======== Dataset records ========

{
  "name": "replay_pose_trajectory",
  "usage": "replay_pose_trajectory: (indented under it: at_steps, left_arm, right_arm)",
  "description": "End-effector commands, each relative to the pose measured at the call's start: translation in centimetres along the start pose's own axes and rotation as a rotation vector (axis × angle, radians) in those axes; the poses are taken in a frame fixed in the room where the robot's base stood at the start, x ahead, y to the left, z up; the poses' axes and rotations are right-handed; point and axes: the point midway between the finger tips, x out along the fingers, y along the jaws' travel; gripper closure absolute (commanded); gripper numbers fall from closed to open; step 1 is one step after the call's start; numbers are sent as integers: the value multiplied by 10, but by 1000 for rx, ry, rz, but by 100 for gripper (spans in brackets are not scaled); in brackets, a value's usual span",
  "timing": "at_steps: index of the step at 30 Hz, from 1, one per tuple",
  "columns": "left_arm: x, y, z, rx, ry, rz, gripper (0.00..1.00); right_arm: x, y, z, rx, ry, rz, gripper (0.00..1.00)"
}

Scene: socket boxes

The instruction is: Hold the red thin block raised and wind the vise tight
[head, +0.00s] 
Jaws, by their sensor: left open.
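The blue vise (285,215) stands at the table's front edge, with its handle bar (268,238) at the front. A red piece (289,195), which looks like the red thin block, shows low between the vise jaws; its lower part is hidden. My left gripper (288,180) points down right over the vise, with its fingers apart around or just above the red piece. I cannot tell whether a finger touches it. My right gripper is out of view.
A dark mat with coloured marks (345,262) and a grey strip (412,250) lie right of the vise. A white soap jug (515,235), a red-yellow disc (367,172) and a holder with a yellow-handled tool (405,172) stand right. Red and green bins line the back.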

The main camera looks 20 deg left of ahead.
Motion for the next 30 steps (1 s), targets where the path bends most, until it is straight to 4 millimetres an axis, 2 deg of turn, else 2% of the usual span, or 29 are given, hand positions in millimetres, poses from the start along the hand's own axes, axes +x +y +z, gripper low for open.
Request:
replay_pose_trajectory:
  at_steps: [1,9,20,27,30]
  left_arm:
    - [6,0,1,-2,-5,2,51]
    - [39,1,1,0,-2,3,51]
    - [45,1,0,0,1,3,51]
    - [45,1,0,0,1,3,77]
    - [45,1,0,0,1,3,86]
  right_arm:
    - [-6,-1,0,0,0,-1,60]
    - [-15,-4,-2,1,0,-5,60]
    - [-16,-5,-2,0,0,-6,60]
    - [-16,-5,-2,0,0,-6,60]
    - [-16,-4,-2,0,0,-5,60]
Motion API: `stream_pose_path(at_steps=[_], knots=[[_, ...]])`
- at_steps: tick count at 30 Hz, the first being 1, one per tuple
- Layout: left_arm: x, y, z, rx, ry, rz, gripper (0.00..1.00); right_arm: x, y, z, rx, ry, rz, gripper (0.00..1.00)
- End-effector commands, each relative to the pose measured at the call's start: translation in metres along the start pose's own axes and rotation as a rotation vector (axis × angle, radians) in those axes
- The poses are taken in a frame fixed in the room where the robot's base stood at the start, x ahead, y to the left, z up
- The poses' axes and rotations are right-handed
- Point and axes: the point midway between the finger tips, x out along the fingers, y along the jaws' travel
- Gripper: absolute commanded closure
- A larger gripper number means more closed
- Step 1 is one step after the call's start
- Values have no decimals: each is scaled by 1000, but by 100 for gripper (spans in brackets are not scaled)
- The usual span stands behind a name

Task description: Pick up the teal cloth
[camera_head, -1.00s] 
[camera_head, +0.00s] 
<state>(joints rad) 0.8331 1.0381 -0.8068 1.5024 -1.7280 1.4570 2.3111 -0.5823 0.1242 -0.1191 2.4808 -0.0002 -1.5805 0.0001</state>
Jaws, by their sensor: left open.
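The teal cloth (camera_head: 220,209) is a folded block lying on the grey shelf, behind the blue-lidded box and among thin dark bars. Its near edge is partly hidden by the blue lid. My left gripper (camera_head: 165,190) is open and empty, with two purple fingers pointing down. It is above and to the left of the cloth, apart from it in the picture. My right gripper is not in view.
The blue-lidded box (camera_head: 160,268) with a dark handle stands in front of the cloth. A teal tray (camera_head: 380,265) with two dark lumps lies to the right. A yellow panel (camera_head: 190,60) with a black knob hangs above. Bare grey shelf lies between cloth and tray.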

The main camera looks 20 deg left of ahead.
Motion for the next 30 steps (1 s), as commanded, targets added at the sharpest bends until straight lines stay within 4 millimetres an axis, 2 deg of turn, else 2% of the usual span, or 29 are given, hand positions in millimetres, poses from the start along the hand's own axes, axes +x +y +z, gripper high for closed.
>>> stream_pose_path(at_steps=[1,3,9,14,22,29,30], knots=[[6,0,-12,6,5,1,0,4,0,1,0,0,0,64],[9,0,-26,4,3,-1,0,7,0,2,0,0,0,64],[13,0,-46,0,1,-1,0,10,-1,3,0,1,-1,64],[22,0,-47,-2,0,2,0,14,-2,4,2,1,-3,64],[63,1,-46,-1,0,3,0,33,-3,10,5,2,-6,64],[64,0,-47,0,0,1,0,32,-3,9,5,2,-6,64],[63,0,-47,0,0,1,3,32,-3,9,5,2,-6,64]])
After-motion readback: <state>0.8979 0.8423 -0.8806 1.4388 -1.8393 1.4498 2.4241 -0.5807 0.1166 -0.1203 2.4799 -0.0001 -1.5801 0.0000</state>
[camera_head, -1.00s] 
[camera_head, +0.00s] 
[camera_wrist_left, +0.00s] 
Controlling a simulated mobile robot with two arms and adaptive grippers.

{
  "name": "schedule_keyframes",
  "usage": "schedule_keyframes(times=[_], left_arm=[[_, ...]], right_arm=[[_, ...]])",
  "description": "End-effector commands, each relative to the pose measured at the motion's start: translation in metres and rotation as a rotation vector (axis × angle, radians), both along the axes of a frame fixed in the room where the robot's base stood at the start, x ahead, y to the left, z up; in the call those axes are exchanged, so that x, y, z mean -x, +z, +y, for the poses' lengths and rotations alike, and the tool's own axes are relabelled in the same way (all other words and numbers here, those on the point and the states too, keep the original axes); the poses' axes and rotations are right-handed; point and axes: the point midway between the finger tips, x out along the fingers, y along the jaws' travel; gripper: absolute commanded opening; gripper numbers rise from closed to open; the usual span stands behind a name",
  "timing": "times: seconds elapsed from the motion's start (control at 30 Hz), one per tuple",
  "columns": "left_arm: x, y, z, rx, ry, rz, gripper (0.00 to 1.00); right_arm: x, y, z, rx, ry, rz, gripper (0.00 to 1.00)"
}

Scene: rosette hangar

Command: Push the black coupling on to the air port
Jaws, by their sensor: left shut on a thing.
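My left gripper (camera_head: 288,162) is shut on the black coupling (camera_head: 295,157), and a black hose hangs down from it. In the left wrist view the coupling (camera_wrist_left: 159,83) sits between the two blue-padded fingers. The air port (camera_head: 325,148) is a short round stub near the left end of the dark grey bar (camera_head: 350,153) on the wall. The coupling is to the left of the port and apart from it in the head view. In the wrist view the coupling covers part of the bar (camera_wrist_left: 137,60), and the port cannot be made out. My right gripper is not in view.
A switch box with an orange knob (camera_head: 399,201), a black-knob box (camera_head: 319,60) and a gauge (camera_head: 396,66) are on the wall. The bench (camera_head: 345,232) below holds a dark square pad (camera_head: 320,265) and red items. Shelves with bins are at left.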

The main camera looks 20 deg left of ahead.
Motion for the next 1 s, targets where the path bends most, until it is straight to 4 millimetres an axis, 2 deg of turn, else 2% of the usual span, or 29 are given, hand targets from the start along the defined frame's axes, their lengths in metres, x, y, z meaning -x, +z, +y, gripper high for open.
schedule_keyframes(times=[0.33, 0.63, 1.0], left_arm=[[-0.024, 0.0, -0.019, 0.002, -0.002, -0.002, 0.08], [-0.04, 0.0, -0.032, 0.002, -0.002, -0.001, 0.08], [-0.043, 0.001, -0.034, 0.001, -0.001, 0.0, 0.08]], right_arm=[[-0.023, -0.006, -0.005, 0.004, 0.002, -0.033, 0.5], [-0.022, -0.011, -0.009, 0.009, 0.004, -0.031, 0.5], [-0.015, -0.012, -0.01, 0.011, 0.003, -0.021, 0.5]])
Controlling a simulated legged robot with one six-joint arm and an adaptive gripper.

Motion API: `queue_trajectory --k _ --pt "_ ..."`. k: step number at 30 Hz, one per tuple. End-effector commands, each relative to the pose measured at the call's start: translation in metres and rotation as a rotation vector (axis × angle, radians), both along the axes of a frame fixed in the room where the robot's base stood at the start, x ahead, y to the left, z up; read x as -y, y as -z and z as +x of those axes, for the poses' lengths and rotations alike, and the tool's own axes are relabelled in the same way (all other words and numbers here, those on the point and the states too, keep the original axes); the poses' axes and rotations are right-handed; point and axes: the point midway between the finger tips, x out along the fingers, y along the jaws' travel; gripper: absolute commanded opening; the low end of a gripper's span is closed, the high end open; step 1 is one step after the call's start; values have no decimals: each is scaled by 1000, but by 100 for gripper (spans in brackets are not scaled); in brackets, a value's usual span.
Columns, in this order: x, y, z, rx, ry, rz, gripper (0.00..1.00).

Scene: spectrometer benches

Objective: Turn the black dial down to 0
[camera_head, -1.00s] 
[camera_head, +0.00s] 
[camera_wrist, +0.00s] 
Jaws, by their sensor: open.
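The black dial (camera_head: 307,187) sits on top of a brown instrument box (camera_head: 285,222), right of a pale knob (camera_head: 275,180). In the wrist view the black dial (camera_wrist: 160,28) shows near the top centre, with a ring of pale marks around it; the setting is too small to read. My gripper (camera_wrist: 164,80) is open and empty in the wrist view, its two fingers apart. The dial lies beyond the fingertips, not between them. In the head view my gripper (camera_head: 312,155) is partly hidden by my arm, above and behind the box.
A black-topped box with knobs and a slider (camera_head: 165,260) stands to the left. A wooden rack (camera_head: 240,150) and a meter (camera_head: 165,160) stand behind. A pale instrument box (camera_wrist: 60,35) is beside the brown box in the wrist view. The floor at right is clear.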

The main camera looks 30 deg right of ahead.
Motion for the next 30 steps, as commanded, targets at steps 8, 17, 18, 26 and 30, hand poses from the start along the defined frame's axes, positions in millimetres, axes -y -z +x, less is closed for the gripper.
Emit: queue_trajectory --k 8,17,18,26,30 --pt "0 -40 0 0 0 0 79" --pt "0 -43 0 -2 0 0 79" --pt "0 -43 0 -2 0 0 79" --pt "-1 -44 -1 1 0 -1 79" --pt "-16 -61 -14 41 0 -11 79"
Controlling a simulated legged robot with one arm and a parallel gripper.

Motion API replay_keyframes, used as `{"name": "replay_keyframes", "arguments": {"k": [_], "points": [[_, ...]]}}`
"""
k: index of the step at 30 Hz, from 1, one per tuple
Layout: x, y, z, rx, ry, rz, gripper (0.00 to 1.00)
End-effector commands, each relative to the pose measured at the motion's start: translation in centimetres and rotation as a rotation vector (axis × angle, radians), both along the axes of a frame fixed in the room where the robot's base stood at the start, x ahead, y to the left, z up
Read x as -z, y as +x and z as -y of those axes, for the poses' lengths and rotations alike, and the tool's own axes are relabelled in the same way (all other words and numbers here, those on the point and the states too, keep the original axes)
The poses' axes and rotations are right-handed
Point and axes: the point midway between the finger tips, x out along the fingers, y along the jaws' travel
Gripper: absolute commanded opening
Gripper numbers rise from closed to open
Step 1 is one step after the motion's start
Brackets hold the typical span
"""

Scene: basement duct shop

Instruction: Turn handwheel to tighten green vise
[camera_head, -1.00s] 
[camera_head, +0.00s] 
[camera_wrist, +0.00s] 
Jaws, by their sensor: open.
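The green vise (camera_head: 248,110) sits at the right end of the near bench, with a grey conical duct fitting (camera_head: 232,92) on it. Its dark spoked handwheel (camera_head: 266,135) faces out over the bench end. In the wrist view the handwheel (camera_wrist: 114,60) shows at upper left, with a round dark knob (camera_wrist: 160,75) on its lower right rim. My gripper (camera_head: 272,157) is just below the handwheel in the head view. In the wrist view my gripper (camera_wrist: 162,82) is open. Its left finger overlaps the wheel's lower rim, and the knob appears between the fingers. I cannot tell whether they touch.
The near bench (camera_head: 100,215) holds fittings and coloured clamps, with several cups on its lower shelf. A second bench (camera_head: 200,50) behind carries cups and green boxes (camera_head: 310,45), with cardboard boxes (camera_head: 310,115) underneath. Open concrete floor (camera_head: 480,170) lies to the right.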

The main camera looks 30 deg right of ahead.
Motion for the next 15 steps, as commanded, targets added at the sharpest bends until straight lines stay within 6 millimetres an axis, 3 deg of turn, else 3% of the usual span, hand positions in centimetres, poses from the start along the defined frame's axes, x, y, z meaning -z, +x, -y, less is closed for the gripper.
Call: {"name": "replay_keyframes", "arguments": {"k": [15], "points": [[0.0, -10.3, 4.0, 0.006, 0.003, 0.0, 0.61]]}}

========

## Instructions to follow
Copy each line of the listing in which the word "less" can be found.

## Response to this exercise
Motion for the next 30 steps, as commanded, targets at steps 8, 17, 18, 26 and 30, hand poses from the start along the defined frame's axes, positions in millimetres, axes -y -z +x, less is closed for the gripper.
Motion for the next 15 steps, as commanded, targets added at the sharpest bends until straight lines stay within 6 millimetres an axis, 3 deg of turn, else 3% of the usual span, hand positions in centimetres, poses from the start along the defined frame's axes, x, y, z meaning -z, +x, -y, less is closed for the gripper.

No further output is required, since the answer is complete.